### Request
Give back the full listing, character for character, with no pictures.
— START —
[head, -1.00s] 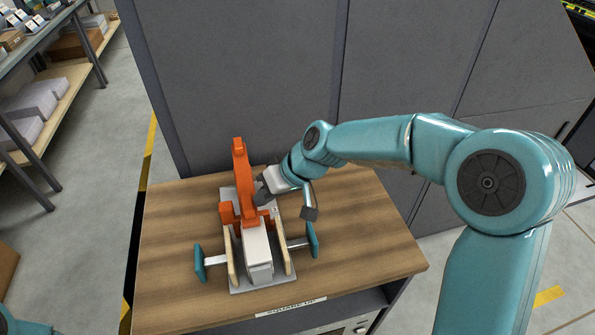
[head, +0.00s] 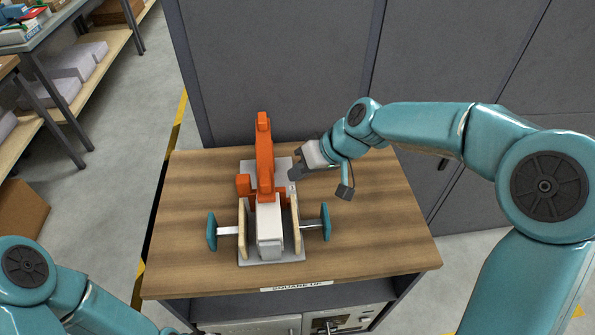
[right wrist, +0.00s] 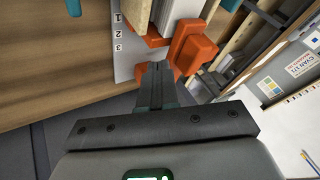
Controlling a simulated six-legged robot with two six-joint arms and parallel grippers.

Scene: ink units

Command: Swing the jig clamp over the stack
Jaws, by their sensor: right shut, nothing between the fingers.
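The jig stands on a wooden-topped bench, with a grey base plate (head: 284,257) and pale wooden side walls (head: 295,222). The white stack (head: 269,228) lies between the walls, its top uncovered. The orange clamp (head: 264,150) is at the jig's rear; its bar points up and back from the stack's far end. The clamp also shows in the right wrist view (right wrist: 192,50). My right gripper (head: 294,172) is shut and empty, just right of the clamp with a small gap. Its closed fingers show in the wrist view (right wrist: 156,82). My left gripper is out of view.
Teal-ended push handles stick out left (head: 212,231) and right (head: 326,222) of the jig. The bench top (head: 375,235) is clear on both sides. Grey cabinets (head: 280,70) stand close behind. A labelled strip (head: 297,286) is on the front edge.
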— END —
### Expected answer
[head, -1.00s] 
[head, +0.00s] 
[right wrist, +0.00s] 
Controlling a simulated six-legged robot with two six-joint arms and parallel grippers.

Scene: ink units

Command: Swing the jig clamp over the stack
Jaws, by their sensor: right shut, nothing between the fingers.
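The jig stands on a wooden-topped bench, with a grey base plate (head: 284,257) and pale wooden side walls (head: 295,222). The white stack (head: 269,228) lies between the walls, its top uncovered. The orange clamp (head: 264,150) is at the jig's rear; its bar points up and back from the stack's far end. The clamp also shows in the right wrist view (right wrist: 192,50). My right gripper (head: 294,172) is shut and empty, just right of the clamp with a small gap. Its closed fingers show in the wrist view (right wrist: 156,82). My left gripper is out of view.
Teal-ended push handles stick out left (head: 212,231) and right (head: 326,222) of the jig. The bench top (head: 375,235) is clear on both sides. Grey cabinets (head: 280,70) stand close behind. A labelled strip (head: 297,286) is on the front edge.

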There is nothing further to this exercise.